Your question is unclear, because you ask "what do I plug in for the $Z$-score," but the context of the word problem itself suggests that a hypothesis test is desired. Yet you don't state the entirety of the question. You give us a sample from a normally distributed population with known standard deviation, and you give us background about what the data means, but we don't know what the question requires of us. If we do a hypothesis test, what is the significance level? What is the hypothesis to be tested?
With this information lacking, I will simply make something up. Suppose the hypothesis is that the machine is underfilling the bottles, and that we want to test if the data suggests with 95% confidence that this is the case. That is to say, $$H_0 : \mu = \mu_0 \quad \text{vs.} \quad H_a : \mu < \mu_0$$ is a one-sided test with the hypothesized mean of $\mu_0 = 6$. The test statistic under the null hypothesis is therefore $$Z = \frac{\bar x - \mu_0}{\sigma/\sqrt{n}} \sim \operatorname{Normal}(0,1),$$ where $\bar x$ is the sample mean. The test will reject $H_0$ in favor of $H_a$ if $Z < z_{0.05} \approx -1.645$, the lower 5th percentile of the normal distribution (i.e., the z-score for which $\Pr[Z \le z_{0.05}] = 0.05$). After calculating the test statistic, compare it against $-1.645$. If it is greater, then we fail to reject $H_0$ and conclude the sample contains insufficient evidence to suggest with 95% confidence that the average volume of liquid in each bottle is less than 6 ounces (i.e., there is not enough evidence to suggest the machine is underfilling the bottles). If, however, $Z < -1.645$, then we reject $H_0$ in favor of $H_a$, and state that with 95% confidence, the data suggests the machine is underfilling the bottles.

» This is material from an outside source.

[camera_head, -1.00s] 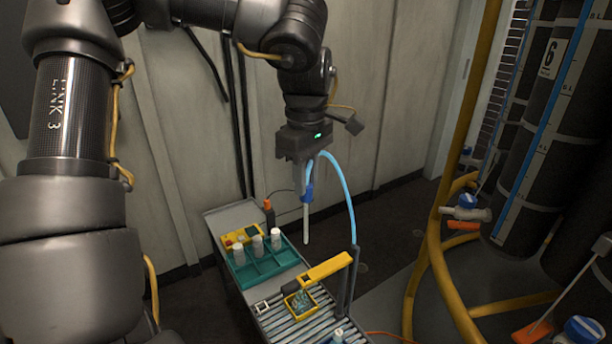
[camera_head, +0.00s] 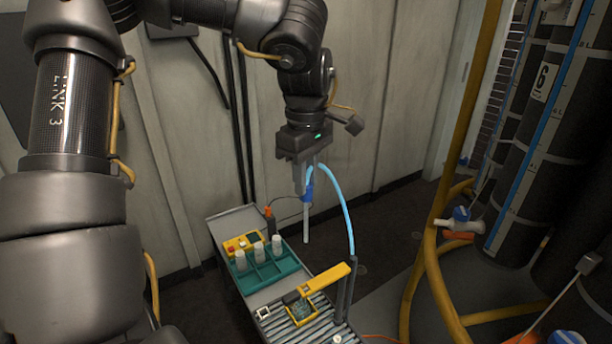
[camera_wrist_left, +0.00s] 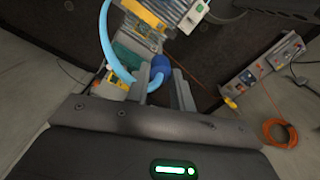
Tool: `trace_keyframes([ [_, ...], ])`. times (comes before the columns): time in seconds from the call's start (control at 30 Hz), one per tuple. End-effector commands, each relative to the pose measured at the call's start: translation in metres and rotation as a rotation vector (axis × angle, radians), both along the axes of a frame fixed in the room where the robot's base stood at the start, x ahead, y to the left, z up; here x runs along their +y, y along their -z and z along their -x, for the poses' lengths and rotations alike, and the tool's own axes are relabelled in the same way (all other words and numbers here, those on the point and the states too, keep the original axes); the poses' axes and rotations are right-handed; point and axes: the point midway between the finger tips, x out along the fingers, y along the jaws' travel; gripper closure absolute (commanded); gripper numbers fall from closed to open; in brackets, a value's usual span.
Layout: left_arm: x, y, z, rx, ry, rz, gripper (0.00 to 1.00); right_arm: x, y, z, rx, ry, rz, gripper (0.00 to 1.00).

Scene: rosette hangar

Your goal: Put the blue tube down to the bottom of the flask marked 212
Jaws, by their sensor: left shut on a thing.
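The blue tube (camera_head: 338,197) arches from a dark post beside the roller bed up to my left gripper (camera_head: 305,188). My left gripper is shut on its dark blue collar (camera_head: 308,195). A thin pale straight end (camera_head: 306,225) hangs down nearly upright below the collar, in open air above the bench. In the left wrist view the tube (camera_wrist_left: 108,45) loops left of the round blue collar (camera_wrist_left: 160,64) near the fingers. Several white-capped flasks (camera_head: 259,251) stand in a teal rack (camera_head: 284,264). I cannot read the mark 212 on any. My right gripper is not in view.
A yellow bar (camera_head: 324,279) crosses above the roller bed (camera_head: 322,322), near a yellow-framed holder (camera_head: 289,317) with something clear-greenish inside. Large black cylinders (camera_head: 545,130) and yellow pipes (camera_head: 437,240) fill the right.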

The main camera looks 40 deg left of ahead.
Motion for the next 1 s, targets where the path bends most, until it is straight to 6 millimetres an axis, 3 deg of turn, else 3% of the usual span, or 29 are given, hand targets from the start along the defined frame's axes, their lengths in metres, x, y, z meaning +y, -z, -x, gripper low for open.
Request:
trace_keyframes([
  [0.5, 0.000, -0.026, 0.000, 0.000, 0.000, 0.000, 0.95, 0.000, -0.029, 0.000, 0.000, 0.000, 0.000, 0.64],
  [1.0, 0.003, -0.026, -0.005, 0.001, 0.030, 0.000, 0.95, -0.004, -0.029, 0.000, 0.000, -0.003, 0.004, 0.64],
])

Note however, that if the test of interest is that the machine is deviating from the mean of 6 ounces per bottle, then we would use a two-sided test, and the above calculation would be different. Also, I don't know the test's significance level. Many tests are done at the $\alpha = 0.05$ level (95% confidence), but it could just as easily be set to 99% confidence or 90% confidence. In each case, the critical value will be different, leading to a different rejection criterion.
Now, if all you wanted to do is calculate the test statistic (which happens to be a z-score), then all you need is the formula above, which is the same under any choice of null and alternative hypotheses for the mean, and for any significance level. But there is no meaning to that test statistic until you compare it against a critical value.